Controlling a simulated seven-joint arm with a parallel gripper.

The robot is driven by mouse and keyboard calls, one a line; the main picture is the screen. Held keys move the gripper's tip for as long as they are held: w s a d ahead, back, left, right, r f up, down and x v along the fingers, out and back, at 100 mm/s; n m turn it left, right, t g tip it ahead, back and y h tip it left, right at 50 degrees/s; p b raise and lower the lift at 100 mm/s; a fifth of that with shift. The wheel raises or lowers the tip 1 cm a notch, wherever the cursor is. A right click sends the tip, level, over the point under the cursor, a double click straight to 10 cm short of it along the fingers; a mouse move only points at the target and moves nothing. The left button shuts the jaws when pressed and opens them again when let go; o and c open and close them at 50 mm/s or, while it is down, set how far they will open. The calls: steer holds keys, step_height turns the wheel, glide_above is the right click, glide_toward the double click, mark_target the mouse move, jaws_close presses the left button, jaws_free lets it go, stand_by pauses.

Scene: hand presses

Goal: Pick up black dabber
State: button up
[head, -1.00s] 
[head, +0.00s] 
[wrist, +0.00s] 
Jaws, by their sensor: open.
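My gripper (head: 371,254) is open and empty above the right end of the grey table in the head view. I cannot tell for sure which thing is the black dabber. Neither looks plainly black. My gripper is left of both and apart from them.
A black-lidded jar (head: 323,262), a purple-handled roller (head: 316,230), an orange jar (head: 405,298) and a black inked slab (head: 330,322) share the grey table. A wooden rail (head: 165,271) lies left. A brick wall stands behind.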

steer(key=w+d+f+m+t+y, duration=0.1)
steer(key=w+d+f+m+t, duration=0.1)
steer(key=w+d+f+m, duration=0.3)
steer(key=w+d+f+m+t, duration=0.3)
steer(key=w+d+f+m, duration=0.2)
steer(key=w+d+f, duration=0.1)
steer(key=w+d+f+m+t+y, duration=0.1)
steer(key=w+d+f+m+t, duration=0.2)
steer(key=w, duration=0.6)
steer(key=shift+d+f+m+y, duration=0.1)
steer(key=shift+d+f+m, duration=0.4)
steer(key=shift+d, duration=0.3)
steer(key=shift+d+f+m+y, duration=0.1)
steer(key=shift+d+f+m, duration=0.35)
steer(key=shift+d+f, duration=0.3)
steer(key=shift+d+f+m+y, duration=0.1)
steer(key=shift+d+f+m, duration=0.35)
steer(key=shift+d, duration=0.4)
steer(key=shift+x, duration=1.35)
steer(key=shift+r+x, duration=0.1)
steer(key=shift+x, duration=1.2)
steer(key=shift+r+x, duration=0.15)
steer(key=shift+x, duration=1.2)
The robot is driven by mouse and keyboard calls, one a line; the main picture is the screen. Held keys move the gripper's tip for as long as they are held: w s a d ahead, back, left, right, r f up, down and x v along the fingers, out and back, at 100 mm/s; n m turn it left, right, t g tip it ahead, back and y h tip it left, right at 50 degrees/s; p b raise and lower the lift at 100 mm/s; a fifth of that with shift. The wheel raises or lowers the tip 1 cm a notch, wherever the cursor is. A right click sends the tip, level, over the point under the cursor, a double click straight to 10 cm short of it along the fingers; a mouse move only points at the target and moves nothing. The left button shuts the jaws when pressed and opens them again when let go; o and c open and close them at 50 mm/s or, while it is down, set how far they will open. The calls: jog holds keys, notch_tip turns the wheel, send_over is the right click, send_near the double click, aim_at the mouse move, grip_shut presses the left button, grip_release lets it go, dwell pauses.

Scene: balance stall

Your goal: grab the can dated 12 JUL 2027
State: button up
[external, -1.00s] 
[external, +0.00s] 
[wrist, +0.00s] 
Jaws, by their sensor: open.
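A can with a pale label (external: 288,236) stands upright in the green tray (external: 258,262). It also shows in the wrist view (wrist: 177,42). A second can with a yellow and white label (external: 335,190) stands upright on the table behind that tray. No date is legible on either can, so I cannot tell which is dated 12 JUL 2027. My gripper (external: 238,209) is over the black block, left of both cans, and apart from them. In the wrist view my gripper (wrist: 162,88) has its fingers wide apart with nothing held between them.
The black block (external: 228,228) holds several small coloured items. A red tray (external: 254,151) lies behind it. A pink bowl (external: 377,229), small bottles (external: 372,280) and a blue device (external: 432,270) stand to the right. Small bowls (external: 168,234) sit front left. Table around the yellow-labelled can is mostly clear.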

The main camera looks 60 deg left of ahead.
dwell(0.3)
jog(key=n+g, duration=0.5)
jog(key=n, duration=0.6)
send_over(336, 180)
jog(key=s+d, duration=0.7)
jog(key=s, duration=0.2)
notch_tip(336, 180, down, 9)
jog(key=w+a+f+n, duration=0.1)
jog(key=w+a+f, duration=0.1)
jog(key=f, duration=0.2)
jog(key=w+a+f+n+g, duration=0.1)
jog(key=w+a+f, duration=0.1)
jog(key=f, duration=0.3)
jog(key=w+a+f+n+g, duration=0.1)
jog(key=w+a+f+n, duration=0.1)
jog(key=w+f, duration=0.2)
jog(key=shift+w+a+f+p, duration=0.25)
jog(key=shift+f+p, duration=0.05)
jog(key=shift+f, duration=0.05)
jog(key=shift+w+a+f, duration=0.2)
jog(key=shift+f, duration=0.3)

= Request =
Set down the entries above again, word for word.

= Reply =
Controlling a simulated seven-joint arm with a parallel gripper.

The robot is driven by mouse and keyboard calls, one a line; the main picture is the screen. Held keys move the gripper's tip for as long as they are held: w s a d ahead, back, left, right, r f up, down and x v along the fingers, out and back, at 100 mm/s; n m turn it left, right, t g tip it ahead, back and y h tip it left, right at 50 degrees/s; p b raise and lower the lift at 100 mm/s; a fifth of that with shift. The wheel raises or lowers the tip 1 cm a notch, wherever the cursor is. A right click sends the tip, level, over the point under the cursor, a double click straight to 10 cm short of it along the fingers; a mouse move only points at the target and moves nothing. The left button shuts the jaws when pressed and opens them again when let go; o and c open and close them at 50 mm/s or, while it is down, set how far they will open. The calls: steer holds keys, step_height turns the wheel, glide_above is the right click, glide_toward the double click, mark_target the mouse move, jaws_close presses the left button, jaws_free lets it go, stand_by pauses.

Scene: hand presses

Goal: Pick up black dabber
State: button up
[head, -1.00s] 
[head, +0.00s] 
[wrist, +0.00s] 
Jaws, by their sensor: open.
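My gripper (head: 371,254) is open and empty above the right end of the grey table in the head view. I cannot tell for sure which thing is the black dabber. Neither looks plainly black. My gripper is left of both and apart from them.
A black-lidded jar (head: 323,262), a purple-handled roller (head: 316,230), an orange jar (head: 405,298) and a black inked slab (head: 330,322) share the grey table. A wooden rail (head: 165,271) lies left. A brick wall stands behind.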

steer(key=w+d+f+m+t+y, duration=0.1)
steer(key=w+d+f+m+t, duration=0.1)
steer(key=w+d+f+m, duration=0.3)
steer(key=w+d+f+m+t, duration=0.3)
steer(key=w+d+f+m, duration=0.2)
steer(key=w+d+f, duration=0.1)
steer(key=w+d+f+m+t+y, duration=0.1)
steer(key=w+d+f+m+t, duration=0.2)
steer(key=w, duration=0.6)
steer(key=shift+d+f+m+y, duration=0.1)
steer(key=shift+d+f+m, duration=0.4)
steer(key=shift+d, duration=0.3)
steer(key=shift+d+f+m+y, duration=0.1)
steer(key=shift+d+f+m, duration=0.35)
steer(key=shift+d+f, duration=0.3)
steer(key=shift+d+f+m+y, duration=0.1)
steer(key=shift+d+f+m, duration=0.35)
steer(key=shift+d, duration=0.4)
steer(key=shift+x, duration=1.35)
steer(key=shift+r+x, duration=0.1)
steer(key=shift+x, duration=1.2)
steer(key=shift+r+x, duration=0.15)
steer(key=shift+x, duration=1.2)
The robot is driven by mouse and keyboard calls, one a line; the main picture is the screen. Held keys move the gripper's tip for as long as they are held: w s a d ahead, back, left, right, r f up, down and x v along the fingers, out and back, at 100 mm/s; n m turn it left, right, t g tip it ahead, back and y h tip it left, right at 50 degrees/s; p b raise and lower the lift at 100 mm/s; a fifth of that with shift. The wheel raises or lowers the tip 1 cm a notch, wherever the cursor is. A right click sends the tip, level, over the point under the cursor, a double click straight to 10 cm short of it along the fingers; a mouse move only points at the target and moves nothing. The left button shuts the jaws when pressed and opens them again when let go; o and c open and close them at 50 mm/s or, while it is down, set how far they will open. The calls: jog holds keys, notch_tip turns the wheel, send_over is the right click, send_near the double click, aim_at the mouse move, grip_shut presses the left button, grip_release lets it go, dwell pauses.

Scene: balance stall

Your goal: grab the can dated 12 JUL 2027
State: button up
[external, -1.00s] 
[external, +0.00s] 
[wrist, +0.00s] 
Jaws, by their sensor: open.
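A can with a pale label (external: 288,236) stands upright in the green tray (external: 258,262). It also shows in the wrist view (wrist: 177,42). A second can with a yellow and white label (external: 335,190) stands upright on the table behind that tray. No date is legible on either can, so I cannot tell which is dated 12 JUL 2027. My gripper (external: 238,209) is over the black block, left of both cans, and apart from them. In the wrist view my gripper (wrist: 162,88) has its fingers wide apart with nothing held between them.
The black block (external: 228,228) holds several small coloured items. A red tray (external: 254,151) lies behind it. A pink bowl (external: 377,229), small bottles (external: 372,280) and a blue device (external: 432,270) stand to the right. Small bowls (external: 168,234) sit front left. Table around the yellow-labelled can is mostly clear.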

The main camera looks 60 deg left of ahead.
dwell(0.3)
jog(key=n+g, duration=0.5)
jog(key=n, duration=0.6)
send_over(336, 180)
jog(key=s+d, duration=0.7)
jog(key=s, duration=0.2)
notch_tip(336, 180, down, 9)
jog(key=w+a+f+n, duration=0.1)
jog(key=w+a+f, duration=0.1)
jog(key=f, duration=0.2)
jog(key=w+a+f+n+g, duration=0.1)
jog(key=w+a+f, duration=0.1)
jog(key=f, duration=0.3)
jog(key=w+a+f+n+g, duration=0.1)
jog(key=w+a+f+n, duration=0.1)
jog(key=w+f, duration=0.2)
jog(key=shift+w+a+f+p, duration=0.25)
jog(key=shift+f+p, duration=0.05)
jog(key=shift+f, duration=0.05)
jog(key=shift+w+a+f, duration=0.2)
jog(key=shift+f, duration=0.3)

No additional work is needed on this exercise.